Читаем Марк Бернес в воспоминаниях современников полностью

Марк Бернес создал превосходный, удивительно точный образ, на этот раз — уже нашего современника.

Наконец мы познакомились. Песня выпускного вечера была готова. Но Марку очень хотелось спеть с экрана другую — свою, летчицкую.

Мы бродим по ночному Киеву, спорим, какой она должна быть, эта песня.

Режиссер вообще-то не возражал против введения еще одной песни, но никак не мог определить, что за песня в данном случае нужна и не затормозит ли она кинематографическое действие.

Я сделал наброски. Бернес их бурно отверг:

— Напиши мировую песню. Вроде такой, — он напевает «Дальнюю сторожку». — Впрочем, тебе такую никогда не сочинить!

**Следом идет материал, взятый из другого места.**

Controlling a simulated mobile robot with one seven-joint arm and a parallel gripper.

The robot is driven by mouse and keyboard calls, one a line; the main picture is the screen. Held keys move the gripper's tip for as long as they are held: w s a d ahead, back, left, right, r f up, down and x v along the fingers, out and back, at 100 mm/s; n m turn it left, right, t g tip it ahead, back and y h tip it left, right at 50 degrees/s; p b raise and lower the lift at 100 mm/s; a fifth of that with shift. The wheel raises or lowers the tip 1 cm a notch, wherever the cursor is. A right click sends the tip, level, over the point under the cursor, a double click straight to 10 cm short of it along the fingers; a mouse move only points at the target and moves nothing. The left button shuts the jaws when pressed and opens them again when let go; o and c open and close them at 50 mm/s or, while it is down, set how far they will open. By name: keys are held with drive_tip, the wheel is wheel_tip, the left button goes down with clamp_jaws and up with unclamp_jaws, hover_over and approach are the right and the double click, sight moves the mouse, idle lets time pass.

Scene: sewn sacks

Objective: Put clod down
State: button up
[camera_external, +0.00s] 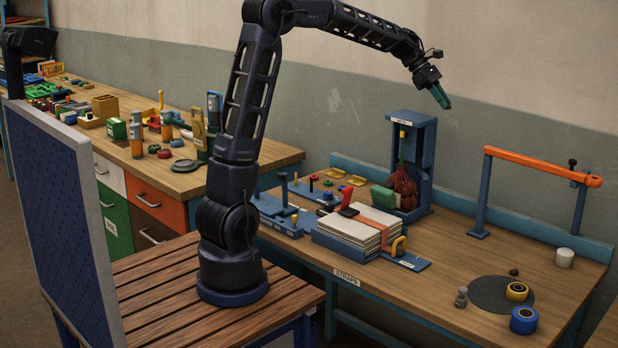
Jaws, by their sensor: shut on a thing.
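My gripper (440,95) is raised high in front of the wall, above and to the right of the blue upright stand. Its teal end points down and to the right. It is shut on something too small in this view to make out. A small dark brown lump (513,271), which looks like a clod, lies on the right workbench (455,240) at the back edge of a dark round mat (488,296). My gripper is far above the lump and apart from it.
A blue stand (424,165) holds a dark red bundle. Strapped white sheets (352,232) lie left of it. An orange-topped frame (540,166) rises at the back right. A white cylinder (564,258), yellow roll (516,291) and blue roll (524,320) stand at right. The bench middle is clear.

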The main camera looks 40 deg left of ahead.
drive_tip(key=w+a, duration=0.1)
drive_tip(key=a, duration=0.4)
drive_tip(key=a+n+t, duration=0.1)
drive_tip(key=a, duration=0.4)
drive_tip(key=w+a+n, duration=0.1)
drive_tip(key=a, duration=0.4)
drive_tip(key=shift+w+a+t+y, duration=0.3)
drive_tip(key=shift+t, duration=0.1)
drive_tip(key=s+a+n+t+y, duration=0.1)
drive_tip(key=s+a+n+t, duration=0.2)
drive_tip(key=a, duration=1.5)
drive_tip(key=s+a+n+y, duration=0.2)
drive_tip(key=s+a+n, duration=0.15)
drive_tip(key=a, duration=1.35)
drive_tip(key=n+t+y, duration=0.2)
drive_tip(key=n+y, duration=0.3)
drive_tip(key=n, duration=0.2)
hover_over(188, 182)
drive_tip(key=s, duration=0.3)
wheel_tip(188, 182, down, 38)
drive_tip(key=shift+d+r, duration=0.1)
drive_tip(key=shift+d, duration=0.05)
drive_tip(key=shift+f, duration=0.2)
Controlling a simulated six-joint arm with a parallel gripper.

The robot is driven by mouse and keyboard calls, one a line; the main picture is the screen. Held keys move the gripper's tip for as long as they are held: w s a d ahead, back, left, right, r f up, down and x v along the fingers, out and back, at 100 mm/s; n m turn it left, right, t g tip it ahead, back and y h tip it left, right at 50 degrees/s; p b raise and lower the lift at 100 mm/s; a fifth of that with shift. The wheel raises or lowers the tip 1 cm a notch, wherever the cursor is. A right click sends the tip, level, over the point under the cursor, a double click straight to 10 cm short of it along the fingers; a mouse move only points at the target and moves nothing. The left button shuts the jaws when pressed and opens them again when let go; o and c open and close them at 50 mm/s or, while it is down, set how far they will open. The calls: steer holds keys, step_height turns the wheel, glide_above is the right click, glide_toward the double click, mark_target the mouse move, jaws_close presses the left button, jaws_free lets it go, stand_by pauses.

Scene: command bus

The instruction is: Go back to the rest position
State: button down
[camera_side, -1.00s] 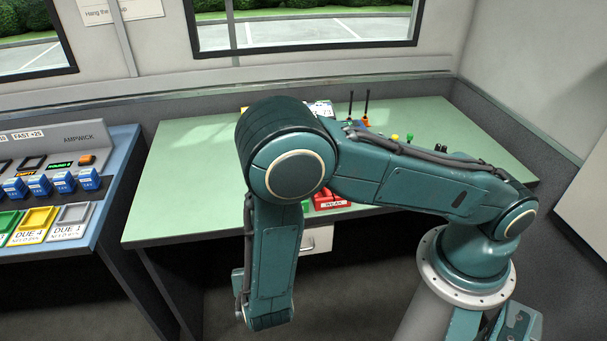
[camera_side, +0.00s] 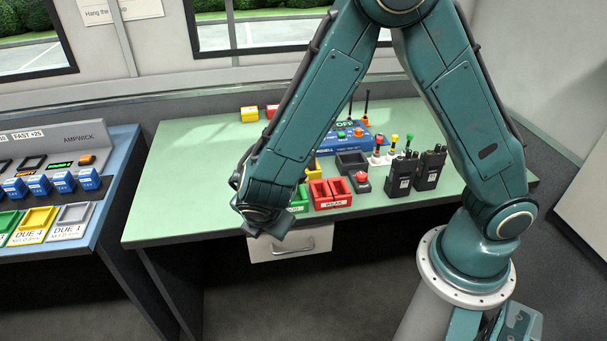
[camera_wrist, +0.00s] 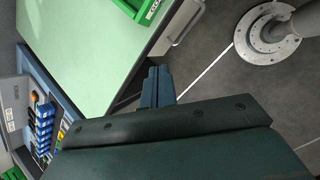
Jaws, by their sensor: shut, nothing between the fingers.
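My gripper (camera_wrist: 158,72) shows in the wrist view as two blue-grey fingers side by side, shut and empty. In that view it is over the front edge of the green table (camera_wrist: 85,40), with floor beyond. In the side view my wrist hangs in front of the table's front edge, left of the white drawer (camera_side: 305,243); the fingers themselves are mostly hidden there.
On the table stand red bins (camera_side: 330,194), a green bin (camera_side: 299,201), a red button box (camera_side: 362,182), two black radios (camera_side: 402,175) and a blue switch box (camera_side: 350,137). A blue console (camera_side: 75,205) stands at the left. The table's left part is clear.

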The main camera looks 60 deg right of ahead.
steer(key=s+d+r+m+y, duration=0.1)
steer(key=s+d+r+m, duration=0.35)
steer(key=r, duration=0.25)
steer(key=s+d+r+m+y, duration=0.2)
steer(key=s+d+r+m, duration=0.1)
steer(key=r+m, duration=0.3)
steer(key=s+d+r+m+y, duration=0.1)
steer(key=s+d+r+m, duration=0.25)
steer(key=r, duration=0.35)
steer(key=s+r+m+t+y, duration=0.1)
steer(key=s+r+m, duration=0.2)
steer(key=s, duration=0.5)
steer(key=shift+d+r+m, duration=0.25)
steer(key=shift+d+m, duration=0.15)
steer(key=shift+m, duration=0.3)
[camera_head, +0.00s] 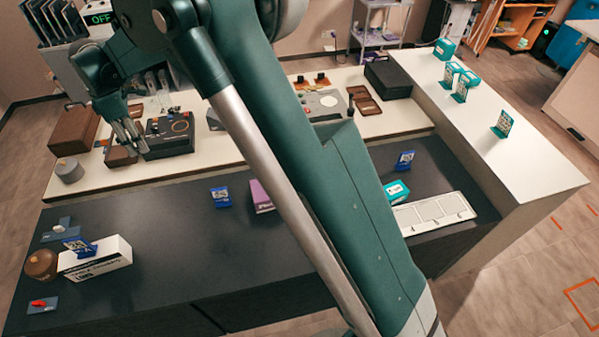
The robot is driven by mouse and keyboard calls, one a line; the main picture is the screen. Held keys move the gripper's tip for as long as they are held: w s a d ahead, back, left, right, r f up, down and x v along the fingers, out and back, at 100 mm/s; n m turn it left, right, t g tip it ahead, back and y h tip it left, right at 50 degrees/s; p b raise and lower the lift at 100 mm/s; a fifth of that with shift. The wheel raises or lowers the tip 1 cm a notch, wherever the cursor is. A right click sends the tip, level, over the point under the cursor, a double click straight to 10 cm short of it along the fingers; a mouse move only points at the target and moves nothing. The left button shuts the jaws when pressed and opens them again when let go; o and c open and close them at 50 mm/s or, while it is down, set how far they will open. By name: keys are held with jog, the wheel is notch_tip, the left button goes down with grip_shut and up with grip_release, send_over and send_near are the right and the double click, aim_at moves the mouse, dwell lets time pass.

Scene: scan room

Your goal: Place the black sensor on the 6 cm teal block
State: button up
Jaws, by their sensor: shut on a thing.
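My gripper (128,136) is at the upper left, pointing down over the white bench, beside a black box with dials. Its fingers are close together, shut on something small that I cannot make out. I cannot pick out the black sensor with certainty. A teal block (397,191) lies on the dark counter right of my arm, partly hidden by it. More teal blocks stand on the white counter at the right: one (445,48) at the far end and one (452,72) nearer. I cannot tell which is 6 cm.
The black box with dials (168,138) and a brown case (75,130) stand on the white bench. A white box (95,260) and a brown round pot (41,264) sit at the dark counter's left. A white tray (434,213) lies at right. The dark counter's middle is mostly clear.

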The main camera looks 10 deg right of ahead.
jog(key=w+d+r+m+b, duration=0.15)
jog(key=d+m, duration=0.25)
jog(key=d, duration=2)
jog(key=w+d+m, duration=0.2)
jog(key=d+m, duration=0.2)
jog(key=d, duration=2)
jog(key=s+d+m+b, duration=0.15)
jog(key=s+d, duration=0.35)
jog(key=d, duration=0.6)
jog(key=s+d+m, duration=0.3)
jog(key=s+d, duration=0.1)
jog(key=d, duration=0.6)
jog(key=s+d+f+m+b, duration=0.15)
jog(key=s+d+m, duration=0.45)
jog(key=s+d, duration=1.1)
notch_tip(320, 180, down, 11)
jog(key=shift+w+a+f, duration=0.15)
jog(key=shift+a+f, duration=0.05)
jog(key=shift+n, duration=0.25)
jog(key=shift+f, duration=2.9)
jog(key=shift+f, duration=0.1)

Я нерешительно признаюсь, что это мое сочинение. Тогда Бернес смиряется, хотя, кажется, не очень верит мне на слово.

Поздно ночью мы стучимся в дверь соседа по гостинице. Летчик собирает чемодан — он уже получил назначение, на рассвете улетает в свою часть. Прямо с порога мы начинаем интервью:

— Представьте себе, что в кругу товарищей вы поете песню. О себе, о своих раздумьях. Что это за песня?

Тогда еще нельзя было много рассказывать об Испании. Но возникшая душевная близость располагает к откровенности. И мы слушаем, вновь переживая и, как молитву, повторяя — Барселона, Картахена, Гвадалахара.

Потом возникает рассказ, еще более ошарашивающий своей новизной: сосед был в Китае…[10]

Рассказчик предупреждает:

— Никому ни слова. Немедленно забудьте все, будто и не слышали.

Но возможно ли забыть?

Сутки я не выхожу из номера. Бернес и композитор Никита Богословский навещают меня, придирчиво прослушивают варианты.

Так я и не сумел забыть рассказ летчика о Китае: в первой строфе получилось невольно: «Любимый город в синей дымке тает». Я лишь потом, через год, заметил сдвиг, напоминающий слово «Китай». А Бернес мне потом говорил, что сразу обратил на него внимание и даже чуть-чуть нажал на это сочетание, когда исполнял песню.

…Бернес делает вид, что песня ему не нравится. Он любил казаться придирчивым, хотя был просто требовательным — к себе прежде всего, потом уже к товарищам.

Между прочим, песня на студии приобрела также и противников.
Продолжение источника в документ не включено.